- Records for this exercise -
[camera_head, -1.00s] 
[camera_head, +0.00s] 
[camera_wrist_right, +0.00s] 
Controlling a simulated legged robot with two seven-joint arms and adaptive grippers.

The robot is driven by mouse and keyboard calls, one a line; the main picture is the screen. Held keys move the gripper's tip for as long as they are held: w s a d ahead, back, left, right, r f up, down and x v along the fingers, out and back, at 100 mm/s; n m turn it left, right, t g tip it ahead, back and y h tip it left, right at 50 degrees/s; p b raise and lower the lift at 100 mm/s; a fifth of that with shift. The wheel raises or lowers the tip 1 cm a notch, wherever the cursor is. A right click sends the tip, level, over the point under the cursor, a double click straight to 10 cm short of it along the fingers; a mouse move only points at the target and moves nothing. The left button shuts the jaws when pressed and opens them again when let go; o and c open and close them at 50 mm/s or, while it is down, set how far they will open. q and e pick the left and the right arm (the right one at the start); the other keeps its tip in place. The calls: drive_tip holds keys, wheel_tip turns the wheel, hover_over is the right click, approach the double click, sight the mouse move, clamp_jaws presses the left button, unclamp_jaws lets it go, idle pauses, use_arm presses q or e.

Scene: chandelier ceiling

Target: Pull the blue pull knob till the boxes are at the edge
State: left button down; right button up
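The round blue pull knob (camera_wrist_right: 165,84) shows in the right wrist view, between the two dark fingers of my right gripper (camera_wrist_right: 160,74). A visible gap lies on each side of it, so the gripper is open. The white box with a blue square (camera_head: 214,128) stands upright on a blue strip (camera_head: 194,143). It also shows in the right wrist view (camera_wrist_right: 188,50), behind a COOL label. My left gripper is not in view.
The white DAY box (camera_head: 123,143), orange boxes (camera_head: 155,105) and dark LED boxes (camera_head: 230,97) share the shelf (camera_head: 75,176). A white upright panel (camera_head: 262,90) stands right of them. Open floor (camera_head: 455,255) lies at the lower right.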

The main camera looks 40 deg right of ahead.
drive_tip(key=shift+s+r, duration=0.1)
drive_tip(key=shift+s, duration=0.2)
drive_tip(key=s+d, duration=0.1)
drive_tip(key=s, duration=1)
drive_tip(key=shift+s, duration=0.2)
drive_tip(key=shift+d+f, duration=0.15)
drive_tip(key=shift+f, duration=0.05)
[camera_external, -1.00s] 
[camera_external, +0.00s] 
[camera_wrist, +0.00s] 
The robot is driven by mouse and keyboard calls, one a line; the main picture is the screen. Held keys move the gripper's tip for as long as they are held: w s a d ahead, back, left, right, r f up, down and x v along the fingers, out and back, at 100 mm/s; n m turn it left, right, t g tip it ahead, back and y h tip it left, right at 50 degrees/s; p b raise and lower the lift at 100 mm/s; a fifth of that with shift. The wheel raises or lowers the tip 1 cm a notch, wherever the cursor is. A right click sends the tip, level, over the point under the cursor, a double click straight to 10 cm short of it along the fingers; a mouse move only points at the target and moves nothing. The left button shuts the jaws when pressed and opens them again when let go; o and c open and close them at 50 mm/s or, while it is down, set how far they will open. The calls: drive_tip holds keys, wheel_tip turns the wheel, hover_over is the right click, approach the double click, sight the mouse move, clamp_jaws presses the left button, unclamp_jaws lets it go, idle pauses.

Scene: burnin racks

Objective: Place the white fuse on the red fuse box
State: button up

- Stated goal -
Extract each record, keeping it identical to the original.

- Correct response -
[camera_head, -1.00s] 
[camera_head, +0.00s] 
[camera_wrist_right, +0.00s] 
Controlling a simulated legged robot with two seven-joint arms and adaptive grippers.

The robot is driven by mouse and keyboard calls, one a line; the main picture is the screen. Held keys move the gripper's tip for as long as they are held: w s a d ahead, back, left, right, r f up, down and x v along the fingers, out and back, at 100 mm/s; n m turn it left, right, t g tip it ahead, back and y h tip it left, right at 50 degrees/s; p b raise and lower the lift at 100 mm/s; a fifth of that with shift. The wheel raises or lowers the tip 1 cm a notch, wherever the cursor is. A right click sends the tip, level, over the point under the cursor, a double click straight to 10 cm short of it along the fingers; a mouse move only points at the target and moves nothing. The left button shuts the jaws when pressed and opens them again when let go; o and c open and close them at 50 mm/s or, while it is down, set how far they will open. q and e pick the left and the right arm (the right one at the start); the other keeps its tip in place. The calls: drive_tip holds keys, wheel_tip turns the wheel, hover_over is the right click, approach the double click, sight the mouse move, clamp_jaws presses the left button, unclamp_jaws lets it go, idle pauses, use_arm presses q or e.

Scene: chandelier ceiling

Target: Pull the blue pull knob till the boxes are at the edge
State: left button down; right button up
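The round blue pull knob (camera_wrist_right: 165,84) shows in the right wrist view, between the two dark fingers of my right gripper (camera_wrist_right: 160,74). A visible gap lies on each side of it, so the gripper is open. The white box with a blue square (camera_head: 214,128) stands upright on a blue strip (camera_head: 194,143). It also shows in the right wrist view (camera_wrist_right: 188,50), behind a COOL label. My left gripper is not in view.
The white DAY box (camera_head: 123,143), orange boxes (camera_head: 155,105) and dark LED boxes (camera_head: 230,97) share the shelf (camera_head: 75,176). A white upright panel (camera_head: 262,90) stands right of them. Open floor (camera_head: 455,255) lies at the lower right.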

The main camera looks 40 deg right of ahead.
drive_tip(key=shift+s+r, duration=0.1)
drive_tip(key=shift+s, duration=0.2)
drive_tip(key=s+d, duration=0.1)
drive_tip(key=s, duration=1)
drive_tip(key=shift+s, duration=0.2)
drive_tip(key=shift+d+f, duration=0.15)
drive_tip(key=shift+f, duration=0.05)
[camera_external, -1.00s] 
[camera_external, +0.00s] 
[camera_wrist, +0.00s] 
The robot is driven by mouse and keyboard calls, one a line; the main picture is the screen. Held keys move the gripper's tip for as long as they are held: w s a d ahead, back, left, right, r f up, down and x v along the fingers, out and back, at 100 mm/s; n m turn it left, right, t g tip it ahead, back and y h tip it left, right at 50 degrees/s; p b raise and lower the lift at 100 mm/s; a fifth of that with shift. The wheel raises or lowers the tip 1 cm a notch, wherever the cursor is. A right click sends the tip, level, over the point under the cursor, a double click straight to 10 cm short of it along the fingers; a mouse move only points at the target and moves nothing. The left button shuts the jaws when pressed and opens them again when let go; o and c open and close them at 50 mm/s or, while it is down, set how far they will open. The calls: drive_tip holds keys, wheel_tip turns the wheel, hover_over is the right click, approach the double click, sight the mouse move, clamp_jaws presses the left button, unclamp_jaws lets it go, idle pauses.

Scene: burnin racks

Objective: Place the white fuse on the red fuse box
State: button up

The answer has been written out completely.